CCP Omen brings us a dev blog on PI, somehow managing both overstatement and understatement in a single sentence.

Planetary Interaction is good, but it isn’t excellent.

Oh yeah, we know. PI is one of those features which CCP have used to drive the point home about iterative development. The real question is: what’s the next iteration of PI going to do to improve things?

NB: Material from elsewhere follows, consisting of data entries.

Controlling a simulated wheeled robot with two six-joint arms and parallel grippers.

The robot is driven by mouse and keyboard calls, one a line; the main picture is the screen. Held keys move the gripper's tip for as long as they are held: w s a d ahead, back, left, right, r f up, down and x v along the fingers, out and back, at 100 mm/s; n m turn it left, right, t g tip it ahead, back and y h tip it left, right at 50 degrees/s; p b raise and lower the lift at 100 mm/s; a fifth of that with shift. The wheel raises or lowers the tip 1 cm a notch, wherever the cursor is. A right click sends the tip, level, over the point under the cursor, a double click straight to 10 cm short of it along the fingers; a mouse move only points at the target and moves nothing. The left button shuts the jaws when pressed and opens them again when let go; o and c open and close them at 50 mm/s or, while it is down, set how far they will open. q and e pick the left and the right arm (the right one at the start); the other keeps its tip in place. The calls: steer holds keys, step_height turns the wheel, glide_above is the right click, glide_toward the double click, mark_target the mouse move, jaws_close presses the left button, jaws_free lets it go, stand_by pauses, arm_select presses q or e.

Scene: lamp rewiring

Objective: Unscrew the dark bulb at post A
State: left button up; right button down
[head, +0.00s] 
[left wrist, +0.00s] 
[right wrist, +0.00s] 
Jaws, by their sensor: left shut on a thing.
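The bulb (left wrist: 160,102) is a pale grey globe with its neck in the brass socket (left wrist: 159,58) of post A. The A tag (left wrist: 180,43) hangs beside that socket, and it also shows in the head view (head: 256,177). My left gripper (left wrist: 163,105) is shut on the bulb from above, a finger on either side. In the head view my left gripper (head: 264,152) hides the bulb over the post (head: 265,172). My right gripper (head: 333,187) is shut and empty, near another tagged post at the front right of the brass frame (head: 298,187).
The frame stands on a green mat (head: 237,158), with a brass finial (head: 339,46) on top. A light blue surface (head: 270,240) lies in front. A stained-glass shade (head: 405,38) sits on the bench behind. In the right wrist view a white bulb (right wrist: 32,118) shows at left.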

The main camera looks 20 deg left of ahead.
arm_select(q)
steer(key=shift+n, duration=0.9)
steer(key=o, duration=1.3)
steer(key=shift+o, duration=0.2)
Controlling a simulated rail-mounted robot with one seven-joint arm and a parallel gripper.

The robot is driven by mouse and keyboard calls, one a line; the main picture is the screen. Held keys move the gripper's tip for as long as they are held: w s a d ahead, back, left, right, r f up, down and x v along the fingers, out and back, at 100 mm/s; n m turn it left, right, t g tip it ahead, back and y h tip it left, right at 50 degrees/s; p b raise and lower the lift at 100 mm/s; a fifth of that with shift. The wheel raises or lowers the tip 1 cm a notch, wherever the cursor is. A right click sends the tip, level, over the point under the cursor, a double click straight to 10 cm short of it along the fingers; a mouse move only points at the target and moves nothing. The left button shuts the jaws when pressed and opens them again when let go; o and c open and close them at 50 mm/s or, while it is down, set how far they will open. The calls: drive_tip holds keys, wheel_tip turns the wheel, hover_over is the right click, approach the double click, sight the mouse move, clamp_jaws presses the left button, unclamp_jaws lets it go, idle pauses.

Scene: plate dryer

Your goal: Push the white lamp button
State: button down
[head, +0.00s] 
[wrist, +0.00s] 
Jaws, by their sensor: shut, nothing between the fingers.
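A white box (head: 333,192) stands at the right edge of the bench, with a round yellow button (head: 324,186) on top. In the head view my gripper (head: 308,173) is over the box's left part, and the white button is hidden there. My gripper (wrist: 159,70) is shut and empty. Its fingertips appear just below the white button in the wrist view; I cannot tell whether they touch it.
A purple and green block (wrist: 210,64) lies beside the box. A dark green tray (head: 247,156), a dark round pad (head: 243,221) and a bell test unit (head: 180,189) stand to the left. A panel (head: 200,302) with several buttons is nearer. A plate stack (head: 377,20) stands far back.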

Well, Omen tells us.

Here’s some stuff you can expect in Incursion.

  • Upgradable Command Centers will allow players to increase and decrease the CPU/Power capabilities of their colony without having to tear it all down (existing undeployed command centers will be migrated to the new system).
  • Only the first Command Center must be bought and hauled in space, after that there is no longer a need to haul command centers in order to upgrade
  • Surveying has been radically revamped and will allow players to create extraction programs that span anything from an hour to 14 days!
  • Extractors can now be moved when in program creation mode

If you’ve fiddled at all with Planetary Interaction you’ll understand how each and every one of these points is a drastic and much-needed improvement over what is currently in place.

What’s more, these changes have been inspired by input from our very own CSM representatives who proposed several excellent improvements to CCP. This only serves to prove once more that CSM is not only an endless source of entertainment, but also a functioning communications pipeline for improvements to EVE.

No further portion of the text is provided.